Explanatory Analytics
Explanatory analytics procedures can be used to better understand the data in your dataset. Through a variety of advanced algorithms, these procedures let you discover useful patterns and features that are strong indicators of goal outcomes within your data. Explanatory analytics is not required to generate prediction models, but it can provide insights that will improve the models you generate. ThingWorx Analytics provides the explanatory analytics procedures described below.
Signal Detection
When analyzing volumes of data, it is helpful to know which data is actually useful and which data is just noise. Signals are based on a correlation algorithm that examines historical data to identify the strength of a given input in predicting future outcomes. Signals can identify meaningful correlations within the data.

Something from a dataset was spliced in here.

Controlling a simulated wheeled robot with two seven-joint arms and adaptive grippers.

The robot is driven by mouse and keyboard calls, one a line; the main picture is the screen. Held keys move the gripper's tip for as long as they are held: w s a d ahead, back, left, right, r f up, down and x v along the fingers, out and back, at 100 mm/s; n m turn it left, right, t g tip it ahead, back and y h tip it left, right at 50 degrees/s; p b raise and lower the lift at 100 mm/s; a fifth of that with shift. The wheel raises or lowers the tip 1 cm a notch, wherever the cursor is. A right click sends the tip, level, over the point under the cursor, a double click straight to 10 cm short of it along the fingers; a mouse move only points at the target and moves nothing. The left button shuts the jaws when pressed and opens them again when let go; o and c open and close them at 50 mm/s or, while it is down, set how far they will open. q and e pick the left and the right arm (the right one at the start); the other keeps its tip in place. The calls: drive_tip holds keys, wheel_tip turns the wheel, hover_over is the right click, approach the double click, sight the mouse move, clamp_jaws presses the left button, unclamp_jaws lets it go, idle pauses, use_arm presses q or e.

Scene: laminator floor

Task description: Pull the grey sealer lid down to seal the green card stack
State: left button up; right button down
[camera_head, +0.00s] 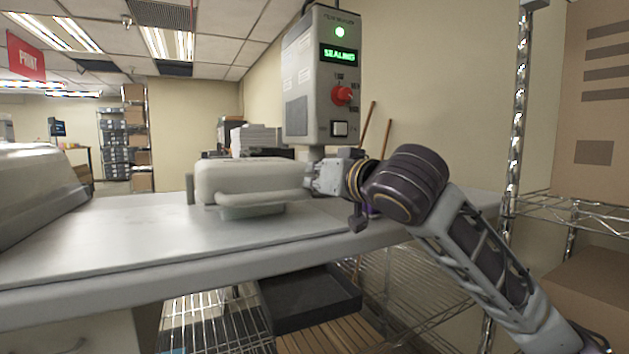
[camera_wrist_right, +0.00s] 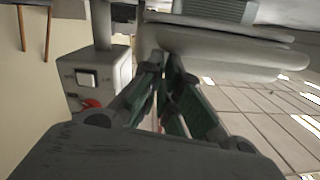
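The grey sealer lid (camera_head: 250,178) is lowered and lies about level on the sealer at the back of the bench. Its rounded front handle bar (camera_head: 262,199) reaches right to my right gripper (camera_head: 312,180). The lid also shows in the right wrist view (camera_wrist_right: 215,45). There my right gripper's fingertips (camera_wrist_right: 163,66) are close together at the bar's end; I see no clear hold on the bar. The control box (camera_head: 312,80) shows a green light and the word SEALING. The green card stack is hidden. My left gripper is out of view.
A grey bench top (camera_head: 130,235) is clear in front of the sealer. A rounded grey machine (camera_head: 38,190) stands at left. A wire rack (camera_head: 520,130) with cardboard boxes is at right. A dark tray (camera_head: 310,298) sits on the shelf below.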

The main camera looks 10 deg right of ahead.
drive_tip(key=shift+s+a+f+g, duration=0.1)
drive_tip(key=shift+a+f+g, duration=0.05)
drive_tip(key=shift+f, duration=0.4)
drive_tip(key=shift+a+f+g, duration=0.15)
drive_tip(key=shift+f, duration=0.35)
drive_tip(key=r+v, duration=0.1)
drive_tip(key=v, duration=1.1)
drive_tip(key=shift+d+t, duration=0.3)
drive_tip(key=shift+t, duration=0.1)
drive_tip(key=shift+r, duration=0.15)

Signals are useful during initial analysis to determine which features you want to curate in a given dataset for predictive model generation. For example, knowing the month of the year is more important to accurately predicting tomorrow’s weather than knowing the day of the week. The month has a much stronger signal than the day of the week for this prediction. However, to predict what traffic will be like tomorrow, the day of the week presents a very strong signal whereas the month may only be marginally useful. So, signal strength can vary greatly depending on the analysis or prediction you are trying to make.

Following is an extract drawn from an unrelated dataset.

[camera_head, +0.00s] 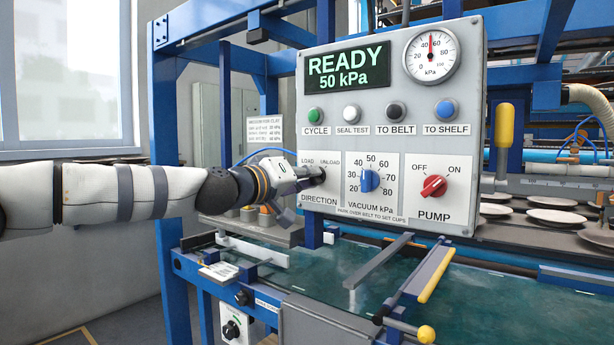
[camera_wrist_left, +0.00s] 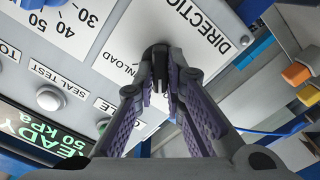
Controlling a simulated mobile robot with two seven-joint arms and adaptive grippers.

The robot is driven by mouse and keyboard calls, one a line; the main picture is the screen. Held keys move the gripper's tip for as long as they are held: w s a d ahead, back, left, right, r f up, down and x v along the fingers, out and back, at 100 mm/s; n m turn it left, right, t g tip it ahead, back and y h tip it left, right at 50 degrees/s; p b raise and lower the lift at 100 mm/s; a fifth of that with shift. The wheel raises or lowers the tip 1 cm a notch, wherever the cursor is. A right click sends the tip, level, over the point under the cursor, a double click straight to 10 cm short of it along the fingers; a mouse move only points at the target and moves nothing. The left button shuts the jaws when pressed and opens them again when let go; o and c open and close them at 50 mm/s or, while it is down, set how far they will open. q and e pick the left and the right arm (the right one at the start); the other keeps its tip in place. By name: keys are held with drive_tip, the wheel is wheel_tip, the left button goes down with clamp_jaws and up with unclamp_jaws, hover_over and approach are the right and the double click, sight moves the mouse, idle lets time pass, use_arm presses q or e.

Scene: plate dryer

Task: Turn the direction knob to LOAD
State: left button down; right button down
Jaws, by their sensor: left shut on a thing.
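The control panel (camera_head: 390,235) faces me, with the direction knob (camera_head: 320,174) at its lower left, between the LOAD and UNLOAD labels and above the word DIRECTION. My left gripper (camera_head: 312,175) reaches in from the left and is shut on the knob. In the left wrist view the two fingers of the left gripper (camera_wrist_left: 158,85) close around the dark knob (camera_wrist_left: 156,52). The fingers hide much of the knob, so I cannot tell which label it points to. My right gripper is not in view.
The display (camera_head: 346,70) reads READY 50 kPa. The blue vacuum knob (camera_head: 369,180) and red pump knob (camera_head: 433,186) sit right of the gripper. Several push buttons run above it. A green belt (camera_head: 490,300) with a yellow-tipped bar (camera_head: 436,274) lies below.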

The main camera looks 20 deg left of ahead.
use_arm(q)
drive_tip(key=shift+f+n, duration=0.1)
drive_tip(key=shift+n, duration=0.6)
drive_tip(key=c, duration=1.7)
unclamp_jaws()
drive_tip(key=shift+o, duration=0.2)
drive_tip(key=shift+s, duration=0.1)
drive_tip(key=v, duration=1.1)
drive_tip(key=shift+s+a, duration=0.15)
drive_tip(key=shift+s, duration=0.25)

ThingWorx Analytics reports signal strength in a mutual information (MI) score that represents the probability of predicting the goal variable when a given feature is provided. It can effectively capture non-linear relationships. ThingWorx Analytics evaluates each feature, or combination of features, to identify the top signals.
Data Profiles
A profile is a distinct subpopulation within your data that shares similar characteristics and is different from other subpopulations in statistically significant ways. ThingWorx Analytics uses advanced search and pattern-matching algorithms, as well as automated decision-path analysis, profiles. This type of information is typically used to focus on the margins of the dataset, to identify populations that are over- or under-performing relative to the goal (high or low outcome records).
Profiles are mutually exclusive, meaning each record can be grouped into only one profile. Because there is no overlap, profiles can be used to target specific populations. The results are easily readable and business-actionable.

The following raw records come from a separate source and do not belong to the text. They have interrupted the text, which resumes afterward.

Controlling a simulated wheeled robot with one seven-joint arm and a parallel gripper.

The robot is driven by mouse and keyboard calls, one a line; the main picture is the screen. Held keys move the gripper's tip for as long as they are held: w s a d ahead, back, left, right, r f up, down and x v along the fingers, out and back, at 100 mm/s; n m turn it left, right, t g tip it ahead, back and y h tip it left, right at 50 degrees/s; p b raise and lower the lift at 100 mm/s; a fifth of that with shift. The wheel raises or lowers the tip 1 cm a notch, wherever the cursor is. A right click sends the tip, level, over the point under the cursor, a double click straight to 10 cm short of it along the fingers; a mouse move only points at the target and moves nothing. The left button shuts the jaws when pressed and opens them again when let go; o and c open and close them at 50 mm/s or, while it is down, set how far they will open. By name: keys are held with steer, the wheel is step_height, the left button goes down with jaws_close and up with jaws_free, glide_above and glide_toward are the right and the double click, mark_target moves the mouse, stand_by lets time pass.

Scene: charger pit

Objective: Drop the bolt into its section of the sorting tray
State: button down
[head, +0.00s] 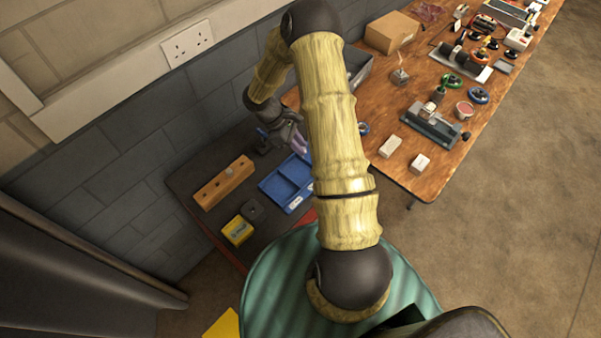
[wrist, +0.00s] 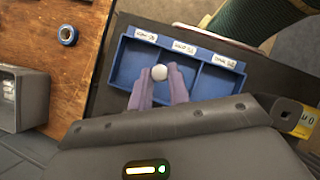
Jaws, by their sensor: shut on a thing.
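My gripper (wrist: 158,88) has its two purple fingers shut on a pale round-headed piece, which I take for the bolt (wrist: 159,72). Only its rounded top shows; its shank is hidden. The blue sorting tray (wrist: 122,62) lies beneath, with white labels along one edge, too blurred to read surely. The fingers are over the tray's left to middle part in the wrist view, and they hide part of its inside. A divider shows right of the fingers. In the head view, the purple fingers (head: 299,140) are beside the tray (head: 268,187), partly behind my arm.
A wooden block with holes (head: 224,183), a yellow box (head: 238,231) and a dark item (head: 253,209) stand near the tray on the dark table. A brown workbench (head: 405,175) with many items is to the right. A grey bin (wrist: 24,98) and blue ring (wrist: 67,35) show in the wrist view.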

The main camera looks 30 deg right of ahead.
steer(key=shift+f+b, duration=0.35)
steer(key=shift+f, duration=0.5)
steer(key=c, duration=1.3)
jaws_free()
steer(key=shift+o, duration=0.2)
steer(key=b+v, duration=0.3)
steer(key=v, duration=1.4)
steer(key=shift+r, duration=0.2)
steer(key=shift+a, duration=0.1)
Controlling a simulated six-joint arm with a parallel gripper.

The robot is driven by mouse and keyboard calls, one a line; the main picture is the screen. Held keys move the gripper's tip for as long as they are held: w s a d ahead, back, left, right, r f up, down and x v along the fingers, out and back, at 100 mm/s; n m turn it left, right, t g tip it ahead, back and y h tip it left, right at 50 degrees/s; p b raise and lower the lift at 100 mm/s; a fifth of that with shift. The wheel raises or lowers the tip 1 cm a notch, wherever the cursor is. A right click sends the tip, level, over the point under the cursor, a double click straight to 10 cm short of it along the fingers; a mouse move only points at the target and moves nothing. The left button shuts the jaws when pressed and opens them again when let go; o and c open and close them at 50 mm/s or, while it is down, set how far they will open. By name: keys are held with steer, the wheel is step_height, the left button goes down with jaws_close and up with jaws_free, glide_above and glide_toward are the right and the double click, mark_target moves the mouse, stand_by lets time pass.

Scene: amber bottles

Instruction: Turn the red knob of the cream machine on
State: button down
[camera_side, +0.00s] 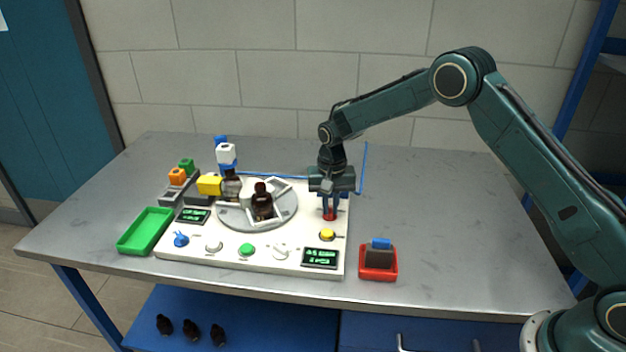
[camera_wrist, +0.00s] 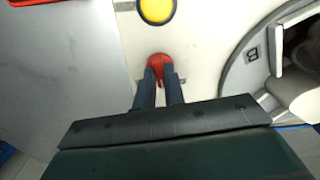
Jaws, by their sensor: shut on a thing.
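The cream machine (camera_side: 195,252) lies flat on the grey table. Its red knob (camera_side: 329,214) is at the machine's right side, behind a yellow button (camera_side: 327,235). My gripper (camera_side: 330,206) points straight down over the knob and is shut on it. In the wrist view the red knob (camera_wrist: 159,61) shows between and just beyond my two fingertips (camera_wrist: 161,76). The fingers hide part of the knob, and I cannot tell which way it is turned.
A round turntable (camera_side: 285,212) holds a dark amber bottle (camera_side: 262,203). A green tray (camera_side: 146,231) is at left. A red holder (camera_side: 378,263) stands right of the machine. Blue, white and green controls line the front. The table's right side is clear.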

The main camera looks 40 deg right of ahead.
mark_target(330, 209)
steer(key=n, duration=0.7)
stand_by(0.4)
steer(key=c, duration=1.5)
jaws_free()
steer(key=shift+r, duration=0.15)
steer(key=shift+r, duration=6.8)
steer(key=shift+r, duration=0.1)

A profile must meet a user-defined minimum threshold to be identified as a profile. This threshold prevents finding profiles that describe a single record or a very small number of records, which are likely outliers. Profiles are not required in order to make a prediction, but they contribute to a strategic understanding of the complex factors associated with specific outcomes.
Cluster Analysis
Cluster analysis categorizes the records in a dataset into groups based on their similarities. Clusters are mutually exclusive, meaning that each record can belong to only one cluster. This analysis is a non-goal centered process. It performs true, unsupervised clustering, using a k-means clustering algorithm, which separates the dataset into a user-defined number of clusters.
Cluster results are returned in the form of a PMML model.
How to Access Explanatory Analytics Functionality
ThingWorx Analytics explanatory analytics functionality can be accessed via the following methods:
• ThingWorx API – In ThingWorx Foundation, explanatory analytics procedures are accessible through connected Things that represent individual microservices, including Signals, Profiling, and Clustering. These microservices can be used to submit analysis requests, retrieve results, list jobs, and more. Requires installation of both ThingWorx Foundation and ThingWorx Analytics Server.
• Analytics Builder – As part of the ThingWorx Analytics Extension, Analytics Builder provides a user interface for interacting with your data. In addition to generating and scoring predictive models in Analytics Builder, you can also run procedures to generate signals and profiles. (No cluster procedure is available.) Requires installation of both ThingWorx Foundation and ThingWorx Analytics Server.